Her real name was Anne Desclos, even though she used yet another pseudonym for this documentary as well as another when she revealed that she was the author of The Story of O, after all those important in her life had died. Even her name - like her fascinating book - was a puzzle, wrapped inside a riddle wrapped inside an enigma.
This documentary is a unique and freeing study of an average-looking woman blessed with great intellect and good humor who tells yet another story - the true story of her real love life where, as a younger woman, feeling the fading rays of love in her lover's eyes, creates one of the greatest, widely-read, shocking treatments of auto-eroticism and sadomasochism written within the past century.
She adores a brilliant, dashing critic and "literateur" Jean Paulhan only as a woman of her time adores - utterly, completely and ultimately desperately as he is married to a chronically ill woman whom he would never leave. He was a man who thrilled in exercising his wondering eye. Like Anne Desclos' father, Paulhan was a connoisseur of pornography.
Being a bibliophile, sometime during her early years she surreptitiously found her father's store of erotic novels, read them, and in time fell in love with the topic in general and one of his books in particular.
Some years later, fearing the loss of her lover and following his dictum that women were incapable of writing auto erotic and sadomasochistic novels she writes The Story of O, anonymously, and asked him to publish it for her.
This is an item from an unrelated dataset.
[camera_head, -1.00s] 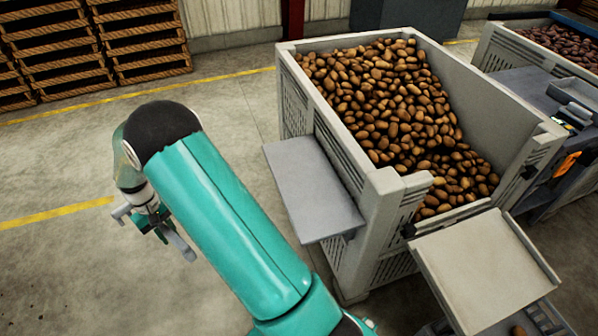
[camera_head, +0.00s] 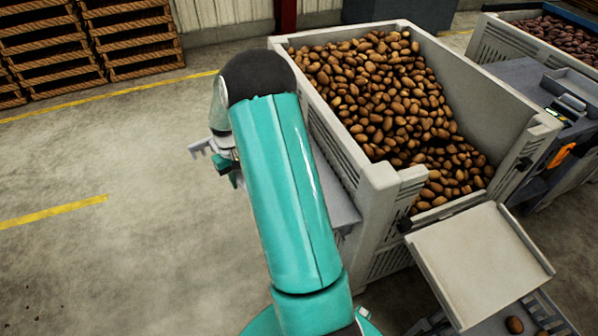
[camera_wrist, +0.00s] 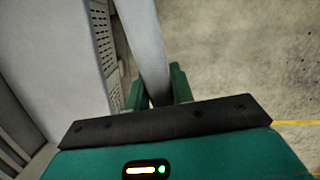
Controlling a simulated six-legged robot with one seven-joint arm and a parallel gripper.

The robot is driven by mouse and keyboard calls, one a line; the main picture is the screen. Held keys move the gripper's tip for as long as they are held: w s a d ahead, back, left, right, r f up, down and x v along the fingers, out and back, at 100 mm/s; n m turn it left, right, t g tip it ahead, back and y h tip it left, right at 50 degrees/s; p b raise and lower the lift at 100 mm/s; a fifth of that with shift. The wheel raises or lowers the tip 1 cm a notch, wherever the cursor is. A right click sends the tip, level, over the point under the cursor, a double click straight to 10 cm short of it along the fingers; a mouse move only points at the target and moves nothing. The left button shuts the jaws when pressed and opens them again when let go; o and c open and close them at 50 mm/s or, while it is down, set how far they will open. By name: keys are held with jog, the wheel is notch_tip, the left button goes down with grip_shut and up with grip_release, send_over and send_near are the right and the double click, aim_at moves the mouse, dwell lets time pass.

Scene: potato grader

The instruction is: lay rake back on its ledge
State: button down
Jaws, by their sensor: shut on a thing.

Although the world may see it otherwise, the documentary made it clear to me that the book was merely incidental to her great and unending love of him. She said she never loved before him nor after him - and while it may seem obvious, she never married.
That was back in 1954 and that book has not been out of print since. Very few books can boast a record of that sort. I haven't read it in some years yet I find it again to be a thrilling ride - and have started to read it again after viewing this wonderful documentary.